What about people who serve in other roles after commissioning (sub, SWO, nursing, etc.) who do not earn their wings in the Navy, but are in-life commercial pilots with all ratings (Commercial, all 3 CFIs, Multi, ATP)- can they join the reserves as a pilot after whatever parts of that branch’s flight schools they need to attend– if so for what branches?

Not a question of getting out of required service following ROTC - not in question. Just looking to understand options should DS not be selected for Pensacola as an aviator, but dreams to fly. Thanks.
 
It must be possible. My DS’ SNSI in NJROTC was a surface warefare officer before he became an F-14 pilot and F-14 Instructer. He wears both his Naval Aviator wings and his Surface Warfare “water wings” on his uniform. I have no idea how common that is.
 
It will always, always, come down to needs of the Navy.

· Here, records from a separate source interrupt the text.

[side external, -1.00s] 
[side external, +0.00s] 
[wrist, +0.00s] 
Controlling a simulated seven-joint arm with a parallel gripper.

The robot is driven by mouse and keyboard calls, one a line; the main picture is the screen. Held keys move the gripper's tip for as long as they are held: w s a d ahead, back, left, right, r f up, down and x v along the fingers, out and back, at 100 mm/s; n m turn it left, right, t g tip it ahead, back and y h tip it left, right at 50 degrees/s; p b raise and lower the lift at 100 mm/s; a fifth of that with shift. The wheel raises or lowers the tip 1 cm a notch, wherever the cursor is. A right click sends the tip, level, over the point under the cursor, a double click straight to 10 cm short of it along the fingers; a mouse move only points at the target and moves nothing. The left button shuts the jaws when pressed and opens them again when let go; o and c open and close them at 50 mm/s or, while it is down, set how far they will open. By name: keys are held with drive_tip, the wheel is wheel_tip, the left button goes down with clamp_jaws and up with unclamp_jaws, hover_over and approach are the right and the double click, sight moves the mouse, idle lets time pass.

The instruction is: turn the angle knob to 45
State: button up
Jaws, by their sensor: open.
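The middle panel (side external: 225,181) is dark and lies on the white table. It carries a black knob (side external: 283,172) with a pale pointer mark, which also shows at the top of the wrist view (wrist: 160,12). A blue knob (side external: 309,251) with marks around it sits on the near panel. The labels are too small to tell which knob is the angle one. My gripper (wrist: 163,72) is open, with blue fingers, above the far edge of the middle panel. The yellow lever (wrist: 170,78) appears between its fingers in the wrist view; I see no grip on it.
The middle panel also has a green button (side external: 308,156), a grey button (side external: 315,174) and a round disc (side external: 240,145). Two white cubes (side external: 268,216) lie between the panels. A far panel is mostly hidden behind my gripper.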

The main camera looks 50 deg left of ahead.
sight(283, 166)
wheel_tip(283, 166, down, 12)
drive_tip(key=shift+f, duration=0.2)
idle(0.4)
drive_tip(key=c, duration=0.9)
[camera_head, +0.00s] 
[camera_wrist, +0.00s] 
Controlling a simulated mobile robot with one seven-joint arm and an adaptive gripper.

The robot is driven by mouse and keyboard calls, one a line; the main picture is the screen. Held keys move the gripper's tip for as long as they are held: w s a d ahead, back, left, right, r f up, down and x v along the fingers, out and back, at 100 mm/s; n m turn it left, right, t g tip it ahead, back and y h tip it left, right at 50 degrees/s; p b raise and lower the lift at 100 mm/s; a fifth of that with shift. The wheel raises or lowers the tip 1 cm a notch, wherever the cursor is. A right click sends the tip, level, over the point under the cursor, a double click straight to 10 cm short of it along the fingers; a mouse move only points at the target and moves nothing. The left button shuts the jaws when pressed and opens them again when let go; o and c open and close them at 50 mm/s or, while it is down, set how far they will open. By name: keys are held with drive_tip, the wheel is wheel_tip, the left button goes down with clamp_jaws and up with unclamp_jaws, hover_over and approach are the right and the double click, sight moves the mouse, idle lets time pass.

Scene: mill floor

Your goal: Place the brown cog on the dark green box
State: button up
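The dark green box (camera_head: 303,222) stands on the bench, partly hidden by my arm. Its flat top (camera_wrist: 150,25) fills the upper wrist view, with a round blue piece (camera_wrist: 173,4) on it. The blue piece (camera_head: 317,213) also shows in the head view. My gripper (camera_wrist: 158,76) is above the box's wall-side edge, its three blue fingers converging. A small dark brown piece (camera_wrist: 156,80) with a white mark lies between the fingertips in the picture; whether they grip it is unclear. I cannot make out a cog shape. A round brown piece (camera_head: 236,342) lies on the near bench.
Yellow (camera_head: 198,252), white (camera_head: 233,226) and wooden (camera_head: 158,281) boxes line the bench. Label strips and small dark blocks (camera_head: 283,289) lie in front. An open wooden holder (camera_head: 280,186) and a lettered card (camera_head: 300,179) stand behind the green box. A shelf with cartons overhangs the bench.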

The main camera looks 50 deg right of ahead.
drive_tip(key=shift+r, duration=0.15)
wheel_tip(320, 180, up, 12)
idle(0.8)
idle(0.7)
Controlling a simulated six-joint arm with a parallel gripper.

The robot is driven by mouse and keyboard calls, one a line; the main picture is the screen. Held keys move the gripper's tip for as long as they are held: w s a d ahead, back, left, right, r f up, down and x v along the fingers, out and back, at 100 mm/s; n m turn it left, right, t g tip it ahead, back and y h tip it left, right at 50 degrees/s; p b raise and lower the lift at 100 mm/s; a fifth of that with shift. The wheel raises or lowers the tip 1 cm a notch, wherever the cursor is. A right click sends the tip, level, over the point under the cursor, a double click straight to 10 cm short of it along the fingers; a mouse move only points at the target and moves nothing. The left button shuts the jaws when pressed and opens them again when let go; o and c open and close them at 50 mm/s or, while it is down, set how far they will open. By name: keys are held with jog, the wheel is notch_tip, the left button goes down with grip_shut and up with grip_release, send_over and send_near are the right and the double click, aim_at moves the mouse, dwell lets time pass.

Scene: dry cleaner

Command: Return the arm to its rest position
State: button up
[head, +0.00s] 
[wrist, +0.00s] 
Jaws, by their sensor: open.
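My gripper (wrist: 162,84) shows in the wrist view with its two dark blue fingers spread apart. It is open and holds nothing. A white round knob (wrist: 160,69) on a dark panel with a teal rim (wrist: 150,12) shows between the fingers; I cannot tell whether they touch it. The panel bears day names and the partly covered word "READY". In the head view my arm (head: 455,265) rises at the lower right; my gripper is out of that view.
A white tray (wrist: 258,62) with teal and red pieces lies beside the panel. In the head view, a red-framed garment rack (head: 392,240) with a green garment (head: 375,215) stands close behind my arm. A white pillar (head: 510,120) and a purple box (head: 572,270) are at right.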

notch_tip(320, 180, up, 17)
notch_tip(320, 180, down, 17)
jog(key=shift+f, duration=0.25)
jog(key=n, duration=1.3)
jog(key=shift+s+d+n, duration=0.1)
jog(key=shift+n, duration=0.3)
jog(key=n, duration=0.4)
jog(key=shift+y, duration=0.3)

To move from one officer community to another, there has to be a demonstrated need in the gaining community and a capacity to lose endstrength in the losing community, in that particular year group (a group of officers commissioned in the same FY across all sources). Every year there are Navy lateral transfer/redesignation boards that allow small handfuls of people to switch communities. Various criteria must be met, the two manpower levels I just mentioned, plus specific windows of time, usually a small number of years after the officer has qualified in their own community and before they would be too far out of step/behind in the gaining community career progression. They have to be top performers in their own community with a resounding endorsement from their CO. There are certain career milestones that happen in each community that make an officer promotable; some can be caught up with, some not, which is why it’s a narrow span of years for this process.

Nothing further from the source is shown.